What is Stalking?

Stalking is defined as repeated and unwanted attention, harassment, contact or any other behaviour targeted at a specific person that could cause the person to feel fear. Similar to crimes related to sexual violence, stalking is about power and control.

Stalking comes in many forms, such as:

  • Making threats to someone, or that person’s family or friends
  • Non-consensual communication like repeated phone calls, emails, text messages and unwanted gifts
  • Repeated inappropriate touch or physical or visual closeness like waiting for someone to arrive at certain locations, following them, or watching them from a distance
  • Any other behaviour to contact, harass, track or threaten someone.

Using Technology To Stalk

One of the many ways perpetrators can stalk victims is through technology. Some ways technology is used to stalk include:

  • Persistently sending unwanted texts, images videos through the internet, like spamming someone’s email inbox or social media platform.
  • Posting or threatening to post personal information about someone on public internet forums.
  • Installing video cameras that give the stalker access to someone’s personal life
  • Using GPS or other tracking software to monitor someone without their knowledge or consent.
  • Using someone’s computer or spyware to track their computer activity.
  • Cyberstalking or using the internet to stalk or harass a person. This includes sending emails or instant messages or posting messages to a website or discussion group.
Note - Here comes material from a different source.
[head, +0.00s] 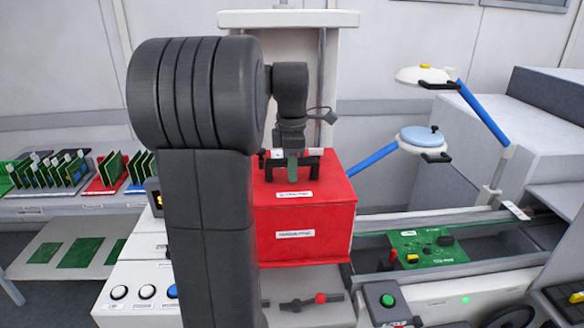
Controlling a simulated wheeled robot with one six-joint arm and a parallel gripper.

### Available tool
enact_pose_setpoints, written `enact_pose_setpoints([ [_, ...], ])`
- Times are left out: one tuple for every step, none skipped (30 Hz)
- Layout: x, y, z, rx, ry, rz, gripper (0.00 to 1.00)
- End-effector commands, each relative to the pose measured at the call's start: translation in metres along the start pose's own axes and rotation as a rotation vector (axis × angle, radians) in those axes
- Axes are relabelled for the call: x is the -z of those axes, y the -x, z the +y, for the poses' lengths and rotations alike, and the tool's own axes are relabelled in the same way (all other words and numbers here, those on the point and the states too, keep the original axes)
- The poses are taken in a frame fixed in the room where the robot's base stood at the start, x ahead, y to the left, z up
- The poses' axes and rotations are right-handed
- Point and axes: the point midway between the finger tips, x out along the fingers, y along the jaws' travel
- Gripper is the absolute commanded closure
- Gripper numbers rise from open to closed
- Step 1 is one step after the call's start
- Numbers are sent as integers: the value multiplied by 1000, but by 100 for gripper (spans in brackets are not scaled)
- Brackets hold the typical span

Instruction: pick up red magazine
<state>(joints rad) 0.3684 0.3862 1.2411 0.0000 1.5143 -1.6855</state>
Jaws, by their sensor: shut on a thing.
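My gripper (293,167) is in the middle of the head view, pointing down over a large red box (322,215). Its black fingers are shut on a narrow green piece (293,172). I cannot tell whether this piece touches the red box's top or belongs to it. The red box has white labels on its top and front, and my arm hides its left part. A smaller red rack (97,189) with upright green boards stands on the left shelf, apart from my gripper. I cannot tell which of these is the red magazine.
Green and blue racks of boards flank the red rack. A conveyor with a green circuit board (428,247) lies at right. Two lamp-like heads on blue arms (485,113) reach over it. A button panel (140,293) is at front left.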

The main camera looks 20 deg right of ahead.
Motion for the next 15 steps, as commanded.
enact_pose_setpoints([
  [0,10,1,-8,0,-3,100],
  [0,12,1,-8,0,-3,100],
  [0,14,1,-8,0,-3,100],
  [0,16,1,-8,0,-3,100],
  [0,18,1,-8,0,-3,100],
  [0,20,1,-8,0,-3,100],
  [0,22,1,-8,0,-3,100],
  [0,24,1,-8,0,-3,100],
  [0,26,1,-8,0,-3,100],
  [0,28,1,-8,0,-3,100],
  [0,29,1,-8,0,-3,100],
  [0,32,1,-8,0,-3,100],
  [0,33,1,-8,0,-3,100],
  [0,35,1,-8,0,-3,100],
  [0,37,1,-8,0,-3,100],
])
Dealing With Stalking And Harassment 

Women who are being stalked can complain to the National Commission for Women (NCW), and they will take the issue to the police. Any woman, anywhere in India, can file this complaint.
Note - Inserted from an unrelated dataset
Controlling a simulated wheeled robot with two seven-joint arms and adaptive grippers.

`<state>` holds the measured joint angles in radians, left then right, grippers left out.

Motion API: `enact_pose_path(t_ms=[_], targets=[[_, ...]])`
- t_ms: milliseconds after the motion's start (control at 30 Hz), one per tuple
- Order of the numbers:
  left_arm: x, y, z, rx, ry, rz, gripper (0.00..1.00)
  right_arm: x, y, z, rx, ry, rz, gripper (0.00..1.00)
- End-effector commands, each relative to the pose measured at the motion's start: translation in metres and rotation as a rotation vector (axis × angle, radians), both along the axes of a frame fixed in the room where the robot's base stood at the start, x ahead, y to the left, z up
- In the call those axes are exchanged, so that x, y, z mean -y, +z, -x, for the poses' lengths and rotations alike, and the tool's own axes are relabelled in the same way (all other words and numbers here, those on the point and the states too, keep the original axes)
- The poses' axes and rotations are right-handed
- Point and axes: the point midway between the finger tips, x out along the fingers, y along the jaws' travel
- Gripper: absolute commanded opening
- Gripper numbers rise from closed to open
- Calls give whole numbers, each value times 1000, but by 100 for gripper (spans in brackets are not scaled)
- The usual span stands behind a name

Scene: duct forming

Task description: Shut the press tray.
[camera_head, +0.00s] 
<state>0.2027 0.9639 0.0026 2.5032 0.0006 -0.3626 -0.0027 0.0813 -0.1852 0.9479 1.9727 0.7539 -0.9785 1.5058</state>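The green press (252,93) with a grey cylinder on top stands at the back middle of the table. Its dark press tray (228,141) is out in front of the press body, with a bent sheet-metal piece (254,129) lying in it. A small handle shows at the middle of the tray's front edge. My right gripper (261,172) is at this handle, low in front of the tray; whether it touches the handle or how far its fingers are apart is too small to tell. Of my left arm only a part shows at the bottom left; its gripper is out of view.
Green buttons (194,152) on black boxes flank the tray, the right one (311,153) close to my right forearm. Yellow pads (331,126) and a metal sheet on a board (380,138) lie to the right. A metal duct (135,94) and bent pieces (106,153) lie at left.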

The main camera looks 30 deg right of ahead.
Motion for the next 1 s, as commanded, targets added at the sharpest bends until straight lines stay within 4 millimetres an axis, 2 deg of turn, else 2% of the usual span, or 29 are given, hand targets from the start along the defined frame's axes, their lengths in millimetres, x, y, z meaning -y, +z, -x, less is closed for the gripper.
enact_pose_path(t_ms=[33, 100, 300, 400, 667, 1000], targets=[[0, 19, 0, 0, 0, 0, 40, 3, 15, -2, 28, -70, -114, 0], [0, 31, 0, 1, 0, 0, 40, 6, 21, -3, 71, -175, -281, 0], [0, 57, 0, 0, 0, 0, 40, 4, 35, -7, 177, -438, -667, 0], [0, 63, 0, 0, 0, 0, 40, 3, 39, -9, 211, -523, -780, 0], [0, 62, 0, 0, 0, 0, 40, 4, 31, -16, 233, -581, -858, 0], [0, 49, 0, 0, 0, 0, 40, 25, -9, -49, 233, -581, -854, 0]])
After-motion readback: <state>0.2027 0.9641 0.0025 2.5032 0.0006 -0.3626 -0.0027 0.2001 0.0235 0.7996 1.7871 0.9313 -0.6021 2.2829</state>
In serious cases, the Commission will form an inquiry committee which makes a spot inquiry, examines witnesses, and collects evidence. The Commission also holds the power to summon the accused, the witnesses and police records.

In Delhi, a woman can phone 1096 if she is being stalked.

The NCW may be reached by calling 0111-23219750 for women throughout the rest of India.

What is Eve Teasing?

Harassment in public places by known or unknown persons of women is called eve-teasing.

Eve teasing means annoying or irritating women and is an act of harassing women playfully or maliciously, either physically or psychologically. It includes making fun of, irritating, provoking, annoying or embarrassing through comments, remarks, gestures, jokes, songs, physical contact or taunts.

Eve-teasing is generally used in South Asia and is a term most popular in India, Nepal and Pakistan. The threat of eve-teasing is enough to hinder the participation of women in public as this activity is generally carried out in public places in broad daylight. It can also cause feelings of anxiety in teenagers and young women.   

Contrary to common understanding, eve-teasing and stalking are by no means casual crimes, and women need not suffer in silence when they face them. Eve-teasing and stalking are activities that facilitate rape culture. One must know the laws dealing with eve teasing and report the crime to the authorities.

Laws Dealing With Eve Teasing 

Indian Penal Code carries legal provisions pertaining to eve-teasing under several sections. It has been classified as cognizable (the police can arrest the accused without a warrant) and non-compoundable (cannot be settled out of court) offences.

Sections dealing with eve-teasing are:

  • Section 294: This section penalizes acts of obscenity in public places. These acts include singing songs, reciting poems, stating words or making gestures to a woman that are obscene in nature.

Punishment: Three months of imprisonment or fine or both.

  • Section 354: This section prescribes punishment for acts of the accused that cross verbal harassment and convert to molestation and physical abuse. It applies to acts that insult or outrage a woman's modesty and threaten to cause her prosocial harm.

Punishment: The offence is non-bailable, and the accused receives one to five years of imprisonment and a fine.

  • Section 354 A: The section protects women from eve-teasing that has underlying sexual connotations. This includes:
    • Anyone who shows pornography to a woman against her will
    • Makes sexually coloured remarks
    • Demands or requests sexual favours

Punishment: Maximum three years jail or fine or both

  • Section 354 B: if a man uses force against a woman intending to disrobe her or compel her to be naked, he is liable for punishment.

Punishment: 3 to 7 years of imprisonment and fine; non-bailable offence

  • Section 354 C: Any man who watches or captures the image of a woman or is engaged in either behaviour or acts of undressing, sexual activity, or any acts that are considered private, then he is held liable under this act.

Punishment:

First Conviction: up to 1- 3 years jail + fine, bailable offence

Subsequent conviction: up to 3- 7 years jail + fine, non-bailable offence

  • Section 354 D: Acts of eve-teasing that include pursuing and stalking a woman against her wishes come under this section. It includes physical and online/cyberstalking to forge a personal relationship with her despite her disinterest.

Punishment:

First Conviction: up to 3 years jail + fine, bailable offence

Subsequent conviction: up to 5 years jail + fine, non-bailable offence

How To File A Complaint?

The victim should immediately visit the nearest police station to register an FIR.

Once the FIR is numbered, she should take the registration number or a receipt for the same with her.

It is vital to remember that the police station cannot refuse to register an FIR. The provision of zero FIR requires that any FIR be filed in any police station and late can be transferred to the appropriate police station.